New Media in Aesthetics
Lovink’s chapter on internet culture starts a critique at the institutional level of the wherefores and wherefore-nots of new media art. It hasn't taken off. It doesn't know where to be. Or the artists aren't very good at placing it. When it is placed, it is placed as ART, which recreates the modernist split between cultures. (Or, worse, it is placed as helpmate and personal affirmation) Institutional support for new media as a new media is either nonexistent or poorly placed between, Lovink writes, between convention demos and museum curation. Consider, for instance, where it is placed, if at all, at the university. Visual Art? Marketing? Business Administration? Communications? Mass Comm? Does it gave its own place? Does it exist as a discipline? Does it exist only as a distant consumable rather than a creation by artists?

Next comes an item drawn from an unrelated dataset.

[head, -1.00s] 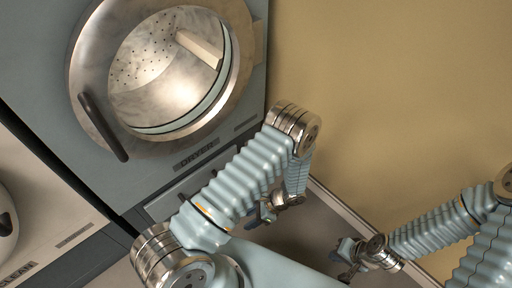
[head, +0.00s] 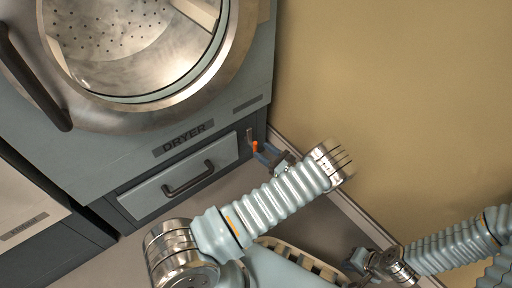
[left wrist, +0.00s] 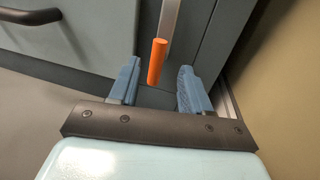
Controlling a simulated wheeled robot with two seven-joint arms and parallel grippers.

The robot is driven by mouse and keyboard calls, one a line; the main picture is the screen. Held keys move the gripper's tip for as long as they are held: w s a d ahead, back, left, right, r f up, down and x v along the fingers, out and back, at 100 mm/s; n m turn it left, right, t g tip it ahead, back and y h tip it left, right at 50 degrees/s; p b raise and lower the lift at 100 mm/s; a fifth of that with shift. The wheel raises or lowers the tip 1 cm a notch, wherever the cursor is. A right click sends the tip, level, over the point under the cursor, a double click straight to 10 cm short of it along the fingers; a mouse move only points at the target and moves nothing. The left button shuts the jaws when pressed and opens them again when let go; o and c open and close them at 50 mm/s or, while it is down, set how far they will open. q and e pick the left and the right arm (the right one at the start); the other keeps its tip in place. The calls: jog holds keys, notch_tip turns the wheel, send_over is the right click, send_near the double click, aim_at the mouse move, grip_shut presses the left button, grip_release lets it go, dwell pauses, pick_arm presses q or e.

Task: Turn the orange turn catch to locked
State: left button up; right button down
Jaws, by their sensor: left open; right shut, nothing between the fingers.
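The orange turn catch (left wrist: 157,62) sits on the dark lower panel at the right side of the dryer. In the left wrist view its orange end hangs down from a pale metal strip, between and just beyond my two open fingertips. My left gripper (left wrist: 155,82) is open, with nothing held. In the head view the orange catch (head: 255,146) shows small beside my left gripper (head: 263,152), near the dryer's lower right corner. Whether the fingers touch it cannot be told. My right gripper (head: 357,265) is shut and empty at the lower right, away from the dryer.
The dryer (head: 110,165) has a round glass door with a dark handle (head: 35,80). A drawer (head: 180,178) with a dark handle lies left of the catch. A tan wall (head: 400,90) and its skirting stand close on the right. Another machine (head: 30,200) is at the left.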

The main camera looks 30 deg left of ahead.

New media artworks are forms in search of a form. They are procedural in the sense of writing material-specific procedures. As test beds they often lack content. Many of the works are neither cool nor ironic, as are so many works of contemporary art. Instead, they often have a playful, naïve feel in that they invite the user to experience alternative interfaces. Many examples of new media art are hot—participatory, dysfunctional, or distributed—frustrating the attempt to detach and frame them in a gallery (like this). New media, to its credit, has been one of the very few art forms that has taken seriously the programmatic wish to blow up the walls of the white cube. This was done in such a systematic manner that it moved itself outside of the art system altogether.“
from “Zero Comments: Blogging and Critical Internet Culture” by Geert Lovink.
Place the study of New Media in Aesthetics. If you don't have an Aesthetics program handy, create one from recycled course outlines. Make it volatile. Encourage the program to explode.